Javier López Menacho sabe de qué está hablando porque él trabajó en más de un startup, pero hizo algo que solo puede lograr quien se mira al espejo con detalle: pensar en su papel como empleado de una empresa emergente. La pregunta psicológica es esta: ¿qué demonios estoy haciendo aquí y por cuánto tiempo más lo puedo resistir? En mi país, que lleva más de cien años viéndose en el espejo, nos preguntamos algo más dramáticos: ¿pero qué chingados estoy haciendo conmigo en una empresa como ésta, donde gano el mínimo y trabajo más de doce horas en ofician y lo que no termino aquí me lo llevo al cuarto de cuatro por tres que rento en un barrio caro? La respuesta ya se ha dado en mi continente: sobreviviendo el precariado.
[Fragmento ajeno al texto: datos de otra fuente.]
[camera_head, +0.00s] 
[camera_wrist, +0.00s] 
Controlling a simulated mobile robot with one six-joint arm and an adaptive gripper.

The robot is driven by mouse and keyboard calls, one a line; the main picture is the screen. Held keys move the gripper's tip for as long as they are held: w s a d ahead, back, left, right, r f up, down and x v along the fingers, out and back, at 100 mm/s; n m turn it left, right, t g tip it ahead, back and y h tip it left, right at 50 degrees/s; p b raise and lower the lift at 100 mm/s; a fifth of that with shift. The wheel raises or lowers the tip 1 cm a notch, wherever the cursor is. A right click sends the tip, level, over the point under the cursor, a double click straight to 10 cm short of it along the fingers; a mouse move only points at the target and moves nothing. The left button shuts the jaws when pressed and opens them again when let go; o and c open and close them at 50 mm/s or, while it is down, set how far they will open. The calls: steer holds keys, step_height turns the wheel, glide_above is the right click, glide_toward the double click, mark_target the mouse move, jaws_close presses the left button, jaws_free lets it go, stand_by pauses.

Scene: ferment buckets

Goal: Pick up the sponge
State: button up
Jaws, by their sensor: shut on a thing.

Pero decía que Menacho sabe de qué habla, y lo digo porque sentencia algo interesante: una startup que no tuvo a bien lograrse, o que en un periodo de tres años sencillamente terminó en nada, no significa la muerte pública y laboral de los que la crearon y los que la integraron, porque ofrece una apertura técnica y de conocimiento en el mercado laboral “clásico y pasado de moda”, las Pymes, por ejemplo. O bien en las industrias tecnológicas fuertemente cimentadas sobre algo que hoy paree que carece de valor: el paso del tiempo lento porque se intenta llegar lejos y a más de dos generaciones. Esto quizá sea lo que hace falta en las empresas emergentes.